→ **Requirements**
From the listing below, pick out each line with the word "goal".

[Records for this task start]

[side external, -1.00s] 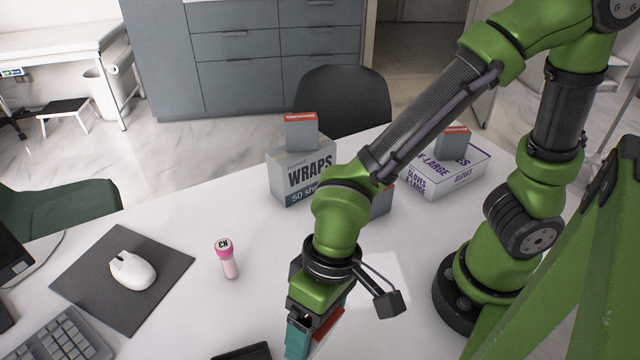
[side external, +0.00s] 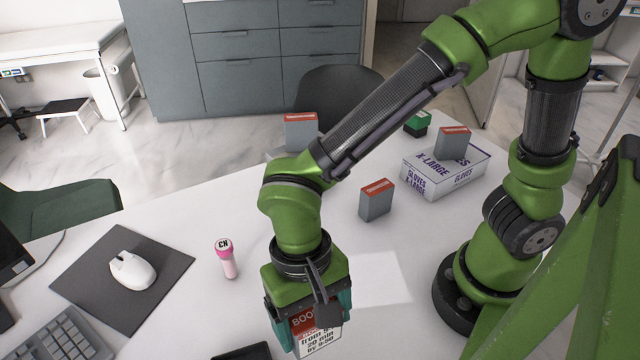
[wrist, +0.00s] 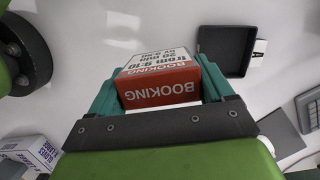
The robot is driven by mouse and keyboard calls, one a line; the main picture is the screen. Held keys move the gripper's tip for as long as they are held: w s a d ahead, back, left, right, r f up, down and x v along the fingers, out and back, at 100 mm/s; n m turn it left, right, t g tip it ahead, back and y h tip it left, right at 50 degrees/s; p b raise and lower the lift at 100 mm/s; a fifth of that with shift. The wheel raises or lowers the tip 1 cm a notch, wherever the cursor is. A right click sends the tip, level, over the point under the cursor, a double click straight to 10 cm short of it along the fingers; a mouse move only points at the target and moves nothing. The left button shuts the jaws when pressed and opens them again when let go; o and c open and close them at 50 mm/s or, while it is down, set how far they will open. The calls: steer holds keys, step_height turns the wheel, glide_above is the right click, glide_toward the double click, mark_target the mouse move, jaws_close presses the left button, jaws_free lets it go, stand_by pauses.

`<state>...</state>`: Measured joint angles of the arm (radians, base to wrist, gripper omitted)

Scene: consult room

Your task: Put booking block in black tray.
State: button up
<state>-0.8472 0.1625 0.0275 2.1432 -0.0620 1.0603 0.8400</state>
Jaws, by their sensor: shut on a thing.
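The booking block (side external: 318,335) is a white block with black print and a red "BOOKING" band. My gripper (side external: 308,318) is shut on it, with a teal finger on either side. In the wrist view the block (wrist: 160,88) sits between the teal fingers of my gripper (wrist: 162,85), its red face toward the camera. The black tray (wrist: 227,72) shows whole in the wrist view, square and empty, to the right of the block and apart from it. In the side view only a corner of the tray (side external: 243,352) shows at the bottom edge.
A grey box (side external: 376,203) and a gloves carton (side external: 455,178) stand behind, on the right. A small white item (wrist: 260,46) lies beside the tray.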

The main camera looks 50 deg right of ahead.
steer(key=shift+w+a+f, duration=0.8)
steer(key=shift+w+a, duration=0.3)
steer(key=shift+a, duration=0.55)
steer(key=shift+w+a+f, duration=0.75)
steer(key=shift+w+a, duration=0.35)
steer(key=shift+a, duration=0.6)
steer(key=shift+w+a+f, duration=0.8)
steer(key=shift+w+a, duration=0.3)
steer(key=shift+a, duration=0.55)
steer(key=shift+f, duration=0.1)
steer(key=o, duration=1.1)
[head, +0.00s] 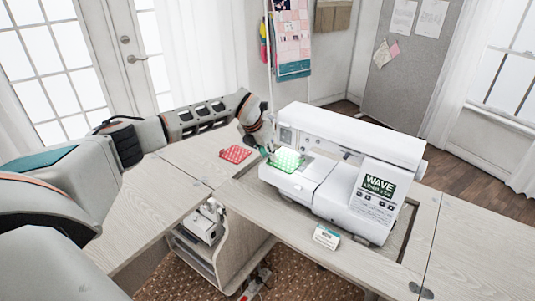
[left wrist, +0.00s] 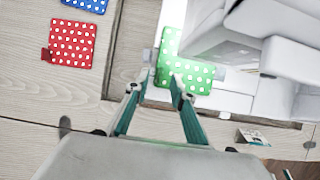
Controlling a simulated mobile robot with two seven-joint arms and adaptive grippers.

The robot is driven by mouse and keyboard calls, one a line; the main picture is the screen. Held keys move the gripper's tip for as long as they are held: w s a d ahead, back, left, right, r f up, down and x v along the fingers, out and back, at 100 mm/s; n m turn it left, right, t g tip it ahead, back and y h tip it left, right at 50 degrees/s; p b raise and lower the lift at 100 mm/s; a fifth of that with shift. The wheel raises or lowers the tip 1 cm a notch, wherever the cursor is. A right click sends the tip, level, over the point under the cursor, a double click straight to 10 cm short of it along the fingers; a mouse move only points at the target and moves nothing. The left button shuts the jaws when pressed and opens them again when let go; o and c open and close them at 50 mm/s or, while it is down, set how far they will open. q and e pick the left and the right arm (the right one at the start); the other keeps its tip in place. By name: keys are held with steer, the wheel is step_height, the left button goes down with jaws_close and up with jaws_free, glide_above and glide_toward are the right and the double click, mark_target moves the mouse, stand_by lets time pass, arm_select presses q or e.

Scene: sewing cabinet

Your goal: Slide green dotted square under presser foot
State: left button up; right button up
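The green dotted square (head: 288,159) lies on the bed of the white sewing machine (head: 345,165), left of its needle area. In the left wrist view the green square (left wrist: 190,76) reaches to the machine head's edge, which covers part of its right side. The presser foot cannot be made out. My left gripper (head: 264,150) is low at the square's left edge. In the left wrist view its fingertips (left wrist: 163,82) are apart, one beside the square's near left corner and one over its near edge. Whether they touch it is unclear. My right gripper is not in view.
A red dotted square (head: 235,154) lies on the table left of the machine. A blue dotted square (left wrist: 86,4) shows beyond it in the wrist view. A small white box (head: 327,237) stands in front of the machine. The left tabletop (head: 150,210) is mostly clear.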

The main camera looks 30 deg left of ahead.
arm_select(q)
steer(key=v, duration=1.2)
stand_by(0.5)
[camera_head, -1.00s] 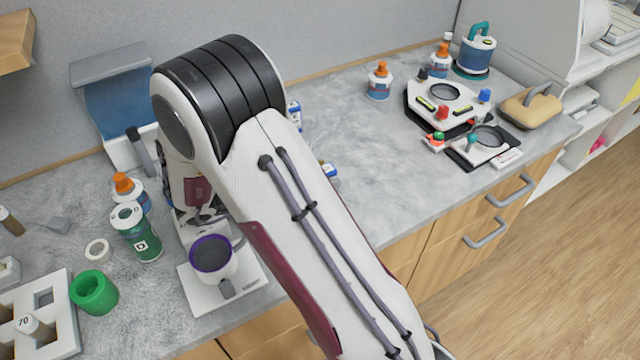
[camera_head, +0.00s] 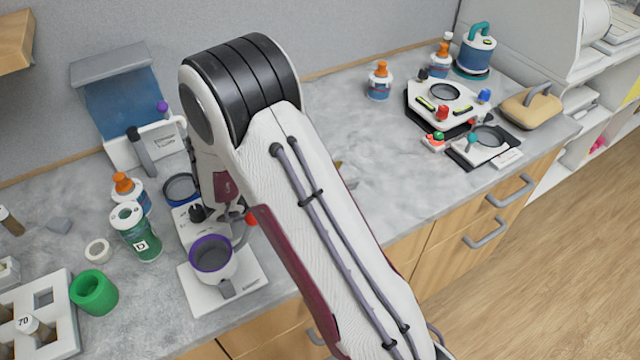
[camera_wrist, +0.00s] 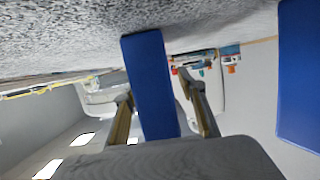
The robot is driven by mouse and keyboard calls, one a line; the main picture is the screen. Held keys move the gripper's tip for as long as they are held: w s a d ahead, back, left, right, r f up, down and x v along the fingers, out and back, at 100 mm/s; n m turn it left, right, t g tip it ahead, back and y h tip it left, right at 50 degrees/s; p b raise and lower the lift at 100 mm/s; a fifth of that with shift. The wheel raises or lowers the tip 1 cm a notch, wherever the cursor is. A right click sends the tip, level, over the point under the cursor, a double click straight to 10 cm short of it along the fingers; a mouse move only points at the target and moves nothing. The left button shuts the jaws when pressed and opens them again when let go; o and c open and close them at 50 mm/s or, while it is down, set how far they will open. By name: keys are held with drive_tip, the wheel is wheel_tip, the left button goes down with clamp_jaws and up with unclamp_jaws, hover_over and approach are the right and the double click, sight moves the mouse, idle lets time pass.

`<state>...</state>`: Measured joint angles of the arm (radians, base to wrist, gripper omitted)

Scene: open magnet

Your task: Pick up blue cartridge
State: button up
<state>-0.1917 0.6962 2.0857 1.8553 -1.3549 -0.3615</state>
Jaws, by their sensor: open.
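In the wrist view, a blue cartridge (camera_wrist: 148,70) appears as a plain, long blue block reaching from the grey speckled surface toward my gripper. My gripper (camera_wrist: 156,86) is open, with one finger on each side of the cartridge. I cannot tell whether the fingers touch it. In the head view, my arm covers the middle of the counter, and I cannot make out the blue cartridge there.
A white device with a purple-rimmed cup (camera_head: 211,257) stands close to my arm. Left are a green-labelled bottle (camera_head: 138,235), a green cup (camera_head: 94,292) and a white rack (camera_head: 62,318). A blue-fronted bin (camera_head: 122,100) stands behind.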

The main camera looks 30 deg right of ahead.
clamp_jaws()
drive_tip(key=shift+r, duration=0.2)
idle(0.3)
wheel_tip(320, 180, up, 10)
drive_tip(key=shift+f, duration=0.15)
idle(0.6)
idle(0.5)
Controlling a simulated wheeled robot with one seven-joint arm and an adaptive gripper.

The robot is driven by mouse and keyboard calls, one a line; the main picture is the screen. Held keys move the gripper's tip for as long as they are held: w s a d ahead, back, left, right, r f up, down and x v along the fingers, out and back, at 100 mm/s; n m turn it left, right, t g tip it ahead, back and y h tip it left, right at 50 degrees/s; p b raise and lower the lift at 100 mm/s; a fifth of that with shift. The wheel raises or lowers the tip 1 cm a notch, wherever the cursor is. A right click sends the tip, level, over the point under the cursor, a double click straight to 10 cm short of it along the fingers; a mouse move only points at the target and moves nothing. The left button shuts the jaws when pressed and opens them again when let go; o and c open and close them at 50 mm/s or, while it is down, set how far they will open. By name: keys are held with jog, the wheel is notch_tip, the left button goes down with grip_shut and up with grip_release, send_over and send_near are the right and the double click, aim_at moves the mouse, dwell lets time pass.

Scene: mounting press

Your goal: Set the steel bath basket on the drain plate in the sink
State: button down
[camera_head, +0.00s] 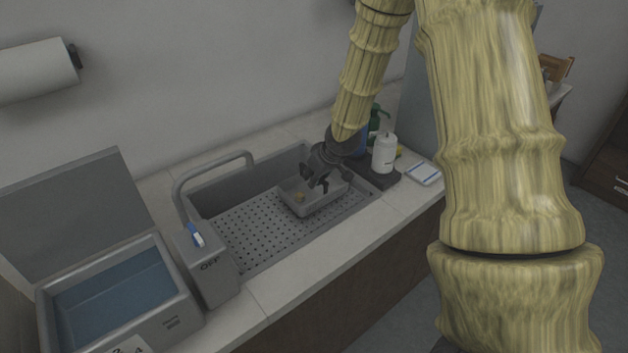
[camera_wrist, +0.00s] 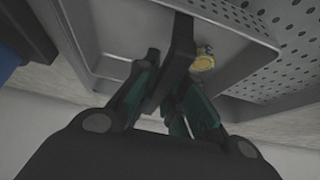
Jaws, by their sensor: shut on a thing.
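The steel bath basket (camera_head: 314,205) is a shallow grey tray in the head view, at the right part of the sink. It is over the perforated drain plate (camera_head: 262,222); whether it touches the plate I cannot tell. A small brass-coloured piece (camera_head: 299,197) lies inside it, and it also shows in the wrist view (camera_wrist: 203,60). My gripper (camera_head: 318,180) is at the basket's right end, its fingers shut on the dark handle (camera_wrist: 180,50) of the basket. The drain plate shows at the upper right of the wrist view (camera_wrist: 295,45). The sink (camera_head: 215,195) has a grey rim.
An open water bath (camera_head: 120,295) with its lid up stands at the left, with a grey control box (camera_head: 207,270) beside it. A curved faucet (camera_head: 215,163) rises at the sink's back left. A white bottle (camera_head: 384,154) stands close right of my gripper. The plate's left part is clear.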

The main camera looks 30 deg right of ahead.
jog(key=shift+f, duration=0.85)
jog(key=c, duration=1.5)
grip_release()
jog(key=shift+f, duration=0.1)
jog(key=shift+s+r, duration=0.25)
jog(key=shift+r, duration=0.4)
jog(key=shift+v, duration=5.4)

[Records for this task end]

→ **Answer to this problem**
Your goal: Slide green dotted square under presser foot
Your goal: Set the steel bath basket on the drain plate in the sink

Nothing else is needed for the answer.